Sunday, August 23, 2020

Isaiah 24

The day of the Lord isn’t coming for one country. It’s coming for them all. Isaiah detailed the sins of both his people and their neighbors in Chapters 13-23 to set up what scholars call the "Isaiah Apocalypse" in Chapters 24-27.

Everyone in the ancient Middle East deserved judgment. But not because they were special and unique. They were doing the same things people in every corner of the world had been doing since the beginning of time. All mankind falls short of the glory of God:
The earth is defiled by its people; they have disobeyed the laws, violated the statutes and broken the everlasting covenant. Therefore a curse consumes the earth; its people must bear their guilt. 
- Isaiah 24:5-6 
That is the doctrine of original sin in two sentences. It’s hard to argue the basic point. All you have to do is look around the world and see what we have done to it and to each other. 

No person is perfect. It's a theme runs throughout the Old Testament. Even its greatest heroes are still very flawed human beings.

Abraham, the father of the Jewish people, was constantly doing wild things. When he traveled through foreign countries, he would claim that his wife was his sister and give her to the local king. God promised to give him a son through his wife, despite their advanced age, but Abraham lost hope and conceived one with her servant. Then he abandoned both her and their son.

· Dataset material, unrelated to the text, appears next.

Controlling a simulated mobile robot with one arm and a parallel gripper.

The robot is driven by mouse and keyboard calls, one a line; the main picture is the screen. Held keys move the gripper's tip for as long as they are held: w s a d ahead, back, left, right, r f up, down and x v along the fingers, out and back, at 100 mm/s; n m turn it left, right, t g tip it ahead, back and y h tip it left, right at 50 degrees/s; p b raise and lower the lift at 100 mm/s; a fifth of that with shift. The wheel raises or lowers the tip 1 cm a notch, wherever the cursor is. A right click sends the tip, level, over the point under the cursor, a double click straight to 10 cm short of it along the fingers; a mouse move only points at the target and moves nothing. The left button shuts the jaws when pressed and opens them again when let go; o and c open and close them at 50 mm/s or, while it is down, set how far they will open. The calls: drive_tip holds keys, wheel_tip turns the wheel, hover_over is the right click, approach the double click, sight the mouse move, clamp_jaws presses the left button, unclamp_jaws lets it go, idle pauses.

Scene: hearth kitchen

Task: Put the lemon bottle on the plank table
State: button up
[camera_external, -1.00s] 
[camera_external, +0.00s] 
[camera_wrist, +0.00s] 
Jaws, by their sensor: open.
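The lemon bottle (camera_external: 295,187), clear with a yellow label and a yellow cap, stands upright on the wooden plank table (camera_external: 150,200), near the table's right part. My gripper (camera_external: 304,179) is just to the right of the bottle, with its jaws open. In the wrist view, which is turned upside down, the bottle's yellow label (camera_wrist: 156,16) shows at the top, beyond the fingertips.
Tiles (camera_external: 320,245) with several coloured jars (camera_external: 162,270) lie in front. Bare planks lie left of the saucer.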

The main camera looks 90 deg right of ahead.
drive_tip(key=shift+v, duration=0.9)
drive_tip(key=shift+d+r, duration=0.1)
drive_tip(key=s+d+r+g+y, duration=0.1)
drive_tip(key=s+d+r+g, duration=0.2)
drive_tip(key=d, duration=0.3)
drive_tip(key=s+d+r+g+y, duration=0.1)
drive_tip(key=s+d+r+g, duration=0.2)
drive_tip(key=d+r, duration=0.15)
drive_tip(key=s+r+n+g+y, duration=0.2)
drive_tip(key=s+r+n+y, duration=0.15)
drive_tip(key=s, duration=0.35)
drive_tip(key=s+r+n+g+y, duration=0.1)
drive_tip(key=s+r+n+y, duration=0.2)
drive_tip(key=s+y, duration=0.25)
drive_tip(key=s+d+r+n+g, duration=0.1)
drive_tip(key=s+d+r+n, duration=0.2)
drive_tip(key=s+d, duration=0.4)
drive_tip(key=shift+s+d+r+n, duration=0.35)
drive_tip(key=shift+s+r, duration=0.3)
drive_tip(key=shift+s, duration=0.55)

David was the greatest king in Jewish history. He was even called a man after God’s own heart. And yet he still slept with the wife of one of his soldiers and then had the man killed in battle.

You never know what you will turn up when you start poking in someone’s life. The only thing you can know for sure is that you will find something.

Mount Rushmore was built as a monument to some of the greatest Presidents in U.S. history — George Washington, Thomas Jefferson, Abraham Lincoln, and Teddy Roosevelt. Now people are talking about blowing it up because of the crimes those men committed.


Forget where you stand on the monument itself. No one can argue that it honors men who did a lot of evil things. 
A toast to the dead, for criminals burning in hell.
I wonder how many Presidents are burning as well,
Emperors, popes, senators, generals. 
-- Immortal Technique
There's a reason the Bible stresses over and over again that no man should be idolized. None of the men on Rushmore had all the answers.

Most of the Founding Fathers weren't even Christians. Thomas Jefferson was a Deist who literally copied and pasted portions of the Gospels together into a book which collected Jesus' sayings but stripped his life of its supernatural elements. The Bible is pretty direct about people who change any of its words.


What happens to Rushmore is the least of Jefferson's concerns. He had to face God's judgment when he died. No amount of power or wealth or fame or pretty words can save you from that:
See, the Lord is going to lay waste the earth and devastate it; he will ruin its face and scatter its inhabitants -- It will be the same for priest as for people, for the master as for his servant, for the mistress as for her servant, for seller as for buyer, for borrower as for lender, for debtor as to her creditor.  
-- Isaiah 24:1-2
But not having power or wealth or fame isn't a free pass, either. Humans tend to view the world in binary terms. If one side in a conflict is evil than the other must be good. It's just as likely that both sides are evil.

Mount Rushmore is built on stolen land. The question is stolen from whom. The history of European colonization of North America is not as simple as "White people" vs. "Native Americans." The latter didn't see themselves as part of an undifferentiated group that ruled two continents. They identified as Mohawks or Cherokees or Navajos or one of hundreds of other tribes, and fought wars against each other constantly.

The Beaver Wars is an all-encompassing term for a series of conflicts in the 17th century for control of the trade in beaver furs as well as the Great Lakes region. The British aligned with the Iroquois while the French and Dutch aligned with the Algonquins.


The Iroquois were a confederation of five smaller tribes (Mohawk, Onondega, Oneida, Cayuga, and Seneca) who pursued an expansionist foreign policy that drove their neighbors off their land. They won the Beaver Wars and pushed their enemies out to the Great Plains.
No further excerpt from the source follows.